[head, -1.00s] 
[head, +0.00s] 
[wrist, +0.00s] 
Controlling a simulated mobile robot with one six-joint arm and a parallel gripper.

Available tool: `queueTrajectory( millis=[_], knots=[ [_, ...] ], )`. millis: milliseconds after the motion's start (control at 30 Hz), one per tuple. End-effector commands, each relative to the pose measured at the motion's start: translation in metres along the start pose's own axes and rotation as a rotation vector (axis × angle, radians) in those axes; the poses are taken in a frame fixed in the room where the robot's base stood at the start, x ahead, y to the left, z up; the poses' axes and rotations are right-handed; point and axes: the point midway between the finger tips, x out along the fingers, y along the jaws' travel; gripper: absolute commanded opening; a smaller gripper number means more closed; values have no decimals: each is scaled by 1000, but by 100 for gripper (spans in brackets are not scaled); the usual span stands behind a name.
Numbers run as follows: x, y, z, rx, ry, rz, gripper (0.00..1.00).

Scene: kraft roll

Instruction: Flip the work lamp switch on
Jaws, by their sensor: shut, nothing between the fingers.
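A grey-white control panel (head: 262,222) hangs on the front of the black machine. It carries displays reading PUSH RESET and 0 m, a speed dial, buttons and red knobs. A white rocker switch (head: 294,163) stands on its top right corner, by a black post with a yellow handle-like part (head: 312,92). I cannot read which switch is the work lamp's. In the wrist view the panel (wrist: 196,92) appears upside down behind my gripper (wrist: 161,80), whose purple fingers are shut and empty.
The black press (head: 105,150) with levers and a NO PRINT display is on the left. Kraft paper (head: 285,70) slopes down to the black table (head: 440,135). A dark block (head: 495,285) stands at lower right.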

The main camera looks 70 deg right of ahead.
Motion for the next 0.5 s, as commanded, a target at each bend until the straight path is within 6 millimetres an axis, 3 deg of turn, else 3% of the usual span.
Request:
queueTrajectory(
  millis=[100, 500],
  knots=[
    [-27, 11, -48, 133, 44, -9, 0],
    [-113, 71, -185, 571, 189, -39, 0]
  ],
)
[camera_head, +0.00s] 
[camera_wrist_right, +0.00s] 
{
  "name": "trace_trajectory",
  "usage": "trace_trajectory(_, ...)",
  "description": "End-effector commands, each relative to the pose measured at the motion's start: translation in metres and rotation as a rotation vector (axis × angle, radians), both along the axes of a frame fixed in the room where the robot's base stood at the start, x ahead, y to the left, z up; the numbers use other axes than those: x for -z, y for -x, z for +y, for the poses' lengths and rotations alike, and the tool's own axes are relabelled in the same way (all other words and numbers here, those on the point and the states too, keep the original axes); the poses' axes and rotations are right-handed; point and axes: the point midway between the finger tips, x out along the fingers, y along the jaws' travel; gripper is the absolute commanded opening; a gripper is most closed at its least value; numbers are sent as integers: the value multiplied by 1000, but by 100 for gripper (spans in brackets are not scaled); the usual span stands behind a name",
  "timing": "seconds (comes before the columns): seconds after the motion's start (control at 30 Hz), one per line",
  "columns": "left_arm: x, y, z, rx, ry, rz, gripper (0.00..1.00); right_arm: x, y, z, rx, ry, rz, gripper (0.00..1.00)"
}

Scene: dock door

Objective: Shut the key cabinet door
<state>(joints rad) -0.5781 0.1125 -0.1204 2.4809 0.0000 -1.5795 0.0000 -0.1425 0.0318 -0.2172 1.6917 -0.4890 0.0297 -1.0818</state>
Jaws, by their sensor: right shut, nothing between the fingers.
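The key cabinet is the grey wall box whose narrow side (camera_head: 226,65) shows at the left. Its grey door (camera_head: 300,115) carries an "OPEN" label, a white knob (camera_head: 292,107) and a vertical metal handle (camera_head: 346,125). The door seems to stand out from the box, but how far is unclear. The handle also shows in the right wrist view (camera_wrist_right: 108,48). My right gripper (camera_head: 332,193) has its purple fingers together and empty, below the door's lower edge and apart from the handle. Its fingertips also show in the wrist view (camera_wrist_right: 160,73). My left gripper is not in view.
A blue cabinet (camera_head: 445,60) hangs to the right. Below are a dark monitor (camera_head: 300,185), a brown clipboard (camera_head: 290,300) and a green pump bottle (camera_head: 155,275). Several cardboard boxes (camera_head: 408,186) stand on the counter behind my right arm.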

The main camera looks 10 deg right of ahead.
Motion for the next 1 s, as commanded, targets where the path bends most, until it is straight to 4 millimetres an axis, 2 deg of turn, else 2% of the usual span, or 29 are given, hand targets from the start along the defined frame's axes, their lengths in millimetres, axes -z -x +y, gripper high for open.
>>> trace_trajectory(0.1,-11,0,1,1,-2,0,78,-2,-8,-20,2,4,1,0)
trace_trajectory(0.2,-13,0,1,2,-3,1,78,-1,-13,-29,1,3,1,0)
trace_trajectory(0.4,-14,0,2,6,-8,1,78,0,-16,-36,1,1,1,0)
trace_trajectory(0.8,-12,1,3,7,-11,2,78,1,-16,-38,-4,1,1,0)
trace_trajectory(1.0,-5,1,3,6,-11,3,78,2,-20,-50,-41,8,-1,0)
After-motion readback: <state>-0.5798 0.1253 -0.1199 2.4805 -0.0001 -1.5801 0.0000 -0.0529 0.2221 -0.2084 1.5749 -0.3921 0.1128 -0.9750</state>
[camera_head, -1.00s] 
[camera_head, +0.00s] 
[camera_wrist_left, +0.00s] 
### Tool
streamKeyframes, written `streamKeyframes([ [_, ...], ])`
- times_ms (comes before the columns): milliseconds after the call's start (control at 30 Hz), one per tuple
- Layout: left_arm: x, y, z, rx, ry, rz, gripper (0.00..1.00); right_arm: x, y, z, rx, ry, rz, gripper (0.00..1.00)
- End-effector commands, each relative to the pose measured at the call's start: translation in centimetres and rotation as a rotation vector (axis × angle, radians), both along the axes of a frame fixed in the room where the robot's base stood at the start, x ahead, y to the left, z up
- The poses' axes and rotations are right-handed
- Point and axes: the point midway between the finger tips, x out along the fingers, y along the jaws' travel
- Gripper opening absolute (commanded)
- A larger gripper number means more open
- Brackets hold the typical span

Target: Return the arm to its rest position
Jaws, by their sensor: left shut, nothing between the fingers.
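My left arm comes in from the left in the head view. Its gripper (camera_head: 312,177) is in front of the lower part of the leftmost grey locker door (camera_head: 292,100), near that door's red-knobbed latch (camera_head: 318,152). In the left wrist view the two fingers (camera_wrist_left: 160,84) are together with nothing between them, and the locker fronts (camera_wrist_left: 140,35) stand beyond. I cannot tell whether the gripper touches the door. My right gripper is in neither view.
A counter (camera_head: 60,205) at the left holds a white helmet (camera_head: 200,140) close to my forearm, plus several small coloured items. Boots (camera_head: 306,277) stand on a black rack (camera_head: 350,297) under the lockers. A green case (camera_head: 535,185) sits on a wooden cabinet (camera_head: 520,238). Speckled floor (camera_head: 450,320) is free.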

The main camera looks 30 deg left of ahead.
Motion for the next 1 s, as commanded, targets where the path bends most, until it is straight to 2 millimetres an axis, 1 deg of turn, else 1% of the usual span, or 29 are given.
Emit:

◆ ◆ ◆

Problem to work on: Each line from the start of the listing above through the line containing "Controlling a simulated" should be copied exactly, please, with no other lines added.

Written response:
[head, -1.00s] 
[head, +0.00s] 
[wrist, +0.00s] 
Controlling a simulated mobile robot with one six-joint arm and a parallel gripper.

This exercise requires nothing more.